We should mobilise international pressure on Pakistan and aim towards dismantling Pakistan’s terror infrastructure. More importance has to be given to executing the long over-due reforms of the internal security system. So far, nearly all political parties have scuttled these reforms.

Unfortunately our leaders try to gain political mileage out of every incident of terror, including the unprecedented and tragic Mumbai assault. The need of the hour is that along with strengthening and reforming our internal security and building international pressure on Pakistan we should encourage pluralism.


College elections

The Supreme Court’s recent observation that it cannot allow a university to become a political battlefield, nor approve of free flow of money and muscle power in students union elections is timely and historic.

While hearings matters related to JNU Students Union Elections, it expressed concern over the fact that elections in universities have become parliamentary polls. There is uncontrolled use of money power in such elections.

Indeed, major political parties vie for supremacy in the temples of knowledge and excellence. The excessive use of money by a student clearly proves that it has come from wrong quarters. For no sensible parent would allow his child to blow his hard-earned money.

The court also expressed strong displeasure over vandalism by students in colleges, suggesting severe punishment for the wrongdoers. All states should work towards guaranteeing free and fair elections.

O P COUSHIK, Kurukshetra

An ode to radio

In this era of television, majority of us have forgotten the good old radio. The romance brought to us by radio fills our heart with solace, soothing calmness and heavenly joy.

The scintillating music emanating from the airwaves gives us immense pleasure.
The melodies of old songs aired by All India Radio, its Urdu service programmes
make our day.

Moreover, we can enjoy radio in the cosy comfort of our bed and do not have to strain our eyes. The romance on airwaves is a unique feeling, which transcends and surpasses all happiness and joy, otherwise known to us.


Golden silence

I endorse the editorial “Silence is golden” (Dec 3). Politicians hardly have
anything to say, yet go on jabbering. They forget the famous words “It is better to keep your mouth shut and be thought of as a fool than to open it and remove all doubts about it.”
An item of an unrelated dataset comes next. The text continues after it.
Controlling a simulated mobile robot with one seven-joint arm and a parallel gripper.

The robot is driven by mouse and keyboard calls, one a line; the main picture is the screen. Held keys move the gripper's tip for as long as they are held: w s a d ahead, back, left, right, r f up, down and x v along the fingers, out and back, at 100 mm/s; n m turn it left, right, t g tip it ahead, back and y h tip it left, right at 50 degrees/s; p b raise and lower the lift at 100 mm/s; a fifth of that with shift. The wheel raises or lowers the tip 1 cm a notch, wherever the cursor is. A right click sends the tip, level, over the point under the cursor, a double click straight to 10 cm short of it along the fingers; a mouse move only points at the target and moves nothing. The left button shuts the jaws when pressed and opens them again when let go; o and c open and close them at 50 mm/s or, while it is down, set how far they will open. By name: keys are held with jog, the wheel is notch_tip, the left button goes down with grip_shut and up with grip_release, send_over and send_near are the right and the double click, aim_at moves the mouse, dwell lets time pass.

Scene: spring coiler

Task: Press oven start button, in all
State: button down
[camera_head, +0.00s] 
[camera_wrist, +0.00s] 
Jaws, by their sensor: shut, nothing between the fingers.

Actually, politicians are primarily responsible for the ills that afflict the country. Frankly speaking, the greatest enemy of India today is not Pakistan or any other country, but the politicians. No power can possibly weaken the country so devastatingly as politicians can. The politicians are the villains of “peace”.

The way politicians of all hues are behaving to grab power is distressing. Democratic norms have been slaughtered by power—hungry leaders.

D V JOSHI, Bartana (Zirakpur)

Justice delayed is…

In the editorial “62 years for justice!” (Nov 26), you are right in saying that the wheel of justice can move fast, if judges and advocates sincerely take interest in their work. A 62- year wait for justice is not only denial of justice, but deficiency in service as well. That is why people have started losing faith in judiciary.

Now litigants seldom go to courts to seek justice. Some go to seek “delay” by way of stay, so they can continue to protect their wrong ways. Thus they take advantage of the present slow moving justice delivery system.